Tasneem, Sameeha (University of California, Riverside), Wu, Guoyuan (University of California-Riverside), Stas, Mike (University of California Riverside), Barth, Matthew (University of California-Riverside)

ARRT*: A Hybrid Heuristic RRT* Approach for Efficient Path Planning

Scheduled for presentation during the Regular Session "S41c-Motion Planning, Trajectory Optimization, and Control for Autonomous Vehicles" (FR-LA-T41), Friday, November 21, 2025, 16:00−16:20, Broadbeach 1&2

2025 IEEE 28th International Conference on Intelligent Transportation Systems (ITSC), November 18-21, 2025, Gold Coast, Australia

This information is tentative and subject to change. Compiled on October 18, 2025

Abstract

Path planning algorithms must balance computational efficiency and path optimality, particularly in real-time applications. Rapidly-exploring Random Tree (RRT) and its variants provide fast execution but often generate suboptimal paths, while grid-based algorithms like A* and hybrid A* yield optimal paths at a high computational cost. This paper presents a novel path-planning approach that integrates heuristic functions from A* and hybrid A* into the RRT* framework. By refining node cost evaluation, our method enhances both path quality and computational efficiency.

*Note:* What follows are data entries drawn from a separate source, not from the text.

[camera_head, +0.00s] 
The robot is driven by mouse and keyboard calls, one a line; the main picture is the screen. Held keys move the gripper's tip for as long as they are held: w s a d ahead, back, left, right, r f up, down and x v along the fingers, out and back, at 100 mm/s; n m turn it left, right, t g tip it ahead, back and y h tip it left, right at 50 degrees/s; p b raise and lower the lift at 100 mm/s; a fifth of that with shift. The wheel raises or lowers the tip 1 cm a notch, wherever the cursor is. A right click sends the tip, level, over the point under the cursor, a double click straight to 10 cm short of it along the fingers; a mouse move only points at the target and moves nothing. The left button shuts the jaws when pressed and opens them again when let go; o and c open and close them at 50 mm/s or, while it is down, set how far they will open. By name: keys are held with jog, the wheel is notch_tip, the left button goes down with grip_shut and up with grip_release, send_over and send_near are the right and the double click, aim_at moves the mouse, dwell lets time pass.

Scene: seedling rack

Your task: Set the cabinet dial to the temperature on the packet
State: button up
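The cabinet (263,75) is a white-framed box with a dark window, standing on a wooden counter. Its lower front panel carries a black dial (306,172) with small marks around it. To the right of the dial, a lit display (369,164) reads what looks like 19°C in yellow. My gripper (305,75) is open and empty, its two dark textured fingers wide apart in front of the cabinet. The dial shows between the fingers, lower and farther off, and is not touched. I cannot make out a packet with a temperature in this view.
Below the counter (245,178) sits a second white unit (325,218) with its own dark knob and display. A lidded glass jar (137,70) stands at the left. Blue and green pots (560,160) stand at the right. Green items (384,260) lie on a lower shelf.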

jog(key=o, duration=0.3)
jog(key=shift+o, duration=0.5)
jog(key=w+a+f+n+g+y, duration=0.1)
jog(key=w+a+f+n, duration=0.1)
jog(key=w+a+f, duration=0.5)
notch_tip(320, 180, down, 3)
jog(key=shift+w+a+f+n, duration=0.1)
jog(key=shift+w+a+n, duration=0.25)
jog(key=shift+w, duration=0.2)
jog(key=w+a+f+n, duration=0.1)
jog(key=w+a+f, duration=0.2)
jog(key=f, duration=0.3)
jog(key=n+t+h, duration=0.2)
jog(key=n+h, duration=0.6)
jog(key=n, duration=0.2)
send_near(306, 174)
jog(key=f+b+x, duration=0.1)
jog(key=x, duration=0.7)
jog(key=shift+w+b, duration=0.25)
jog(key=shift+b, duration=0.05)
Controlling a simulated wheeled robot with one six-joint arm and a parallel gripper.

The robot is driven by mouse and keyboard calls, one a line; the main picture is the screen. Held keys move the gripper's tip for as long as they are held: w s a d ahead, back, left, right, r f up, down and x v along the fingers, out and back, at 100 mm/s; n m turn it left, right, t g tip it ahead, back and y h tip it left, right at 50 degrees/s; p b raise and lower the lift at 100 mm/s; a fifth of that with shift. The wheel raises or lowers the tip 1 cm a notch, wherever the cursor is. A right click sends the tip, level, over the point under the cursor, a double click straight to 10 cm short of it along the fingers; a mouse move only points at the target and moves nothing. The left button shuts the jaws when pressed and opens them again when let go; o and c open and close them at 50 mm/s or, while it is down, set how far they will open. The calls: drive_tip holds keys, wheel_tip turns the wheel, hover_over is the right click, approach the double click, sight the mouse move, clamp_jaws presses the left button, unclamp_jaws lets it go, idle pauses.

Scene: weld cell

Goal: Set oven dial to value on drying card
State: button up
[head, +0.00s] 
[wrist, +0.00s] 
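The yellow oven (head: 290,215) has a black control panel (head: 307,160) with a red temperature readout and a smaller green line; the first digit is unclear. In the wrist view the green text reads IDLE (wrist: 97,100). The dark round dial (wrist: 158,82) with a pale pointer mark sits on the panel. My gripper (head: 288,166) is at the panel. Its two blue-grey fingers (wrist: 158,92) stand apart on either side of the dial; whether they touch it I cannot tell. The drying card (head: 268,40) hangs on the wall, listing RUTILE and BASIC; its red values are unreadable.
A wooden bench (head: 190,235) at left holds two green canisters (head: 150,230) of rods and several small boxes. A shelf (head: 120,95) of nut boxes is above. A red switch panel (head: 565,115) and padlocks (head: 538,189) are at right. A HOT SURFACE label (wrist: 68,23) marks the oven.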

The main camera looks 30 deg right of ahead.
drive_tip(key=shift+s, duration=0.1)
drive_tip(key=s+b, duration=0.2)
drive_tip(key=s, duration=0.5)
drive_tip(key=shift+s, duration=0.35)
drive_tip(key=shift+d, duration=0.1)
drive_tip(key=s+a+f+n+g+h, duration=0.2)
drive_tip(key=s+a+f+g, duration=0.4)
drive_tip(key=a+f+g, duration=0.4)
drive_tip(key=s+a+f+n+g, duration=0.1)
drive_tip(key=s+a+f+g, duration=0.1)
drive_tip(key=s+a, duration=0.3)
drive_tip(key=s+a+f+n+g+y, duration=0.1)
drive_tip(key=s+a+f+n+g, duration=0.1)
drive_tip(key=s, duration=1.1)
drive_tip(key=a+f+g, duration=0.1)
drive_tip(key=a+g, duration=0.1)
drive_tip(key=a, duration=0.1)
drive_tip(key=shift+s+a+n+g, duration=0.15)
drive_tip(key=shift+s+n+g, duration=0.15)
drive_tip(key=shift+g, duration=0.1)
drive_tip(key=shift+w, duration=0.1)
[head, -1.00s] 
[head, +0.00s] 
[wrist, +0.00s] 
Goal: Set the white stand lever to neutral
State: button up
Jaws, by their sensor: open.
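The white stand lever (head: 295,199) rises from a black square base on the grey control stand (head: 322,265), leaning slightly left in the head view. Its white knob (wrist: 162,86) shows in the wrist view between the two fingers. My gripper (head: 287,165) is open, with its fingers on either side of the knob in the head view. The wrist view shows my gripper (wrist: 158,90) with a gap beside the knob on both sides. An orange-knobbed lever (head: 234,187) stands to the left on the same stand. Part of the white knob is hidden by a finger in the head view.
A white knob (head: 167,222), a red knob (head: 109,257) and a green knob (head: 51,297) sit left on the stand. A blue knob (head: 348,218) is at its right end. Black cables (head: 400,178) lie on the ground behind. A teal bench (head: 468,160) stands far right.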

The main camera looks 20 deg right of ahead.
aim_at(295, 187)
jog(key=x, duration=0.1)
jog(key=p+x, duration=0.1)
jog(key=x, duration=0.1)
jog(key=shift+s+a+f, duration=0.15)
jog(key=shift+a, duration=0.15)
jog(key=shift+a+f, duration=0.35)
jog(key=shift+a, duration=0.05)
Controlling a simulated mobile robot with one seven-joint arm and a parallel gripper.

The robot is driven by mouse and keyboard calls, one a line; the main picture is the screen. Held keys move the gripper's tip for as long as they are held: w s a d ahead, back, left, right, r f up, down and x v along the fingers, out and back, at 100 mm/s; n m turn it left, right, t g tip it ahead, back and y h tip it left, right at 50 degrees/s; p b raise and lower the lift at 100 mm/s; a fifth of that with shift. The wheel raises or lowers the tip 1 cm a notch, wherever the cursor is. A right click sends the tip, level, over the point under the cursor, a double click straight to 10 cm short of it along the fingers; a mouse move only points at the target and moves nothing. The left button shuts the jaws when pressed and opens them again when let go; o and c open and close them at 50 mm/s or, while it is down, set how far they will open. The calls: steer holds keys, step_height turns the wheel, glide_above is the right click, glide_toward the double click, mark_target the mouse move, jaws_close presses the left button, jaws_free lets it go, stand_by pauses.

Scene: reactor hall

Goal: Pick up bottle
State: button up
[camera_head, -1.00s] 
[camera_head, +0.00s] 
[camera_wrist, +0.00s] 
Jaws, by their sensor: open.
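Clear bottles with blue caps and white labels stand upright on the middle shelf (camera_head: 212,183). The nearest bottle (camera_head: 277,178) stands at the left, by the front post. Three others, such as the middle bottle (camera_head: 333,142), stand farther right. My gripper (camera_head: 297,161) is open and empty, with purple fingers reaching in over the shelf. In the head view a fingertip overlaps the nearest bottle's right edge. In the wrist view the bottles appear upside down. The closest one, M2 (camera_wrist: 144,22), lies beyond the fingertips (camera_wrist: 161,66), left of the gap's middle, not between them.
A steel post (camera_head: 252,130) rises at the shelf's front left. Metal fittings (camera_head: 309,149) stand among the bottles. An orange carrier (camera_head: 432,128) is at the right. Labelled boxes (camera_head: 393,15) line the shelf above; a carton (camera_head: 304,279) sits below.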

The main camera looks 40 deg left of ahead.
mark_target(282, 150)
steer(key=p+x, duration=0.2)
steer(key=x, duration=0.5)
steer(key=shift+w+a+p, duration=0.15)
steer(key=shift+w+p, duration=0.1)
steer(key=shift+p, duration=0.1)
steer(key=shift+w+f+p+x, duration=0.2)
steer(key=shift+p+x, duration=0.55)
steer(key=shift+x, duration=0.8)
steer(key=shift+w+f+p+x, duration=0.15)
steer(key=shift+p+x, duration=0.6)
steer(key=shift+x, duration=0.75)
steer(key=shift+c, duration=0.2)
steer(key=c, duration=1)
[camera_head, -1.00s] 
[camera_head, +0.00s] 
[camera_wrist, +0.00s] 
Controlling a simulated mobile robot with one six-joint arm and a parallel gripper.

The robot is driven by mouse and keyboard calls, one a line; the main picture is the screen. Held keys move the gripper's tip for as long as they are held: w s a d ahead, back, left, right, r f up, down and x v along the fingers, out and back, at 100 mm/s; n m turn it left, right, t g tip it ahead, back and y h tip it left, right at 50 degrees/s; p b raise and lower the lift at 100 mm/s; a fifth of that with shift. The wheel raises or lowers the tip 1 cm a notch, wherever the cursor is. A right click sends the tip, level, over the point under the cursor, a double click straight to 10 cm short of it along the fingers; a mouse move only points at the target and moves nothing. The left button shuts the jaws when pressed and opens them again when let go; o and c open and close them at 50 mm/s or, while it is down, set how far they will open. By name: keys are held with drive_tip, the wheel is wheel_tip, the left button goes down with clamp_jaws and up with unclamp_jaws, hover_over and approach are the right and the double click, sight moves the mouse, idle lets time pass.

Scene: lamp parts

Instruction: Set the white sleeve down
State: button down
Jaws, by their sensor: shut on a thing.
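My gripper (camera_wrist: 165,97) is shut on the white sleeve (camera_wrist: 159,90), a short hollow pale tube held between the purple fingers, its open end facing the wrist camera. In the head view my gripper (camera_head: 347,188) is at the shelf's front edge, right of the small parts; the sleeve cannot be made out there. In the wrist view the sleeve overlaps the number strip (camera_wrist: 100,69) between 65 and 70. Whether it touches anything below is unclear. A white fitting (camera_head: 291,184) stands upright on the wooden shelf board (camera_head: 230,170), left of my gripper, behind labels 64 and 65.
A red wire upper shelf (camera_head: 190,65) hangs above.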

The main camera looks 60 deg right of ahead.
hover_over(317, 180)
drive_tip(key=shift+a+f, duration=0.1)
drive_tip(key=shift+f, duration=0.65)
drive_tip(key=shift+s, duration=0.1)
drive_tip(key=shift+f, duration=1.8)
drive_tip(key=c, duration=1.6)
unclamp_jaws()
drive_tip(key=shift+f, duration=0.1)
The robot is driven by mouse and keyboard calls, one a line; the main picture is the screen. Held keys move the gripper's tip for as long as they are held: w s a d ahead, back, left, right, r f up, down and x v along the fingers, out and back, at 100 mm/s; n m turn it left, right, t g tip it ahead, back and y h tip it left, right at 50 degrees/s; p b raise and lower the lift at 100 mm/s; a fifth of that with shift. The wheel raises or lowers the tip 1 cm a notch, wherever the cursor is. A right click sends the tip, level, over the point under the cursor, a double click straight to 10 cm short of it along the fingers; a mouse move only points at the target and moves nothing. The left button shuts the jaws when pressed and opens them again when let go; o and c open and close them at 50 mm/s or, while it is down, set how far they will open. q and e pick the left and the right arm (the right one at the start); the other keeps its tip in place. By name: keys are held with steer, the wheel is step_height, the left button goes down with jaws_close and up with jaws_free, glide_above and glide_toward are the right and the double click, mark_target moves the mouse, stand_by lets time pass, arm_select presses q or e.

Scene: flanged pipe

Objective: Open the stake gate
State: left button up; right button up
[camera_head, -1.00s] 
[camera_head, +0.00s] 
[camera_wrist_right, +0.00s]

Experimental evaluations and ablation studies demonstrate its generalizability across multiple RRT variants. Furthermore, we explore the impact of different sampling strategies in conjunction with our modified cost function to optimize key metrics such as path length, execution time, and smoothness. As a practical application, we implement this enhanced algorithm in an automated parking system, a key feature in Connected and Automated Vehicles (CAVs). Quantitative results show that ARRT* reduces path length by up to 17% compared to standard RRT*, while also improving computational efficiency and minimizing steering variations, making it more suitable for real-world autonomous navigation in constrained environments.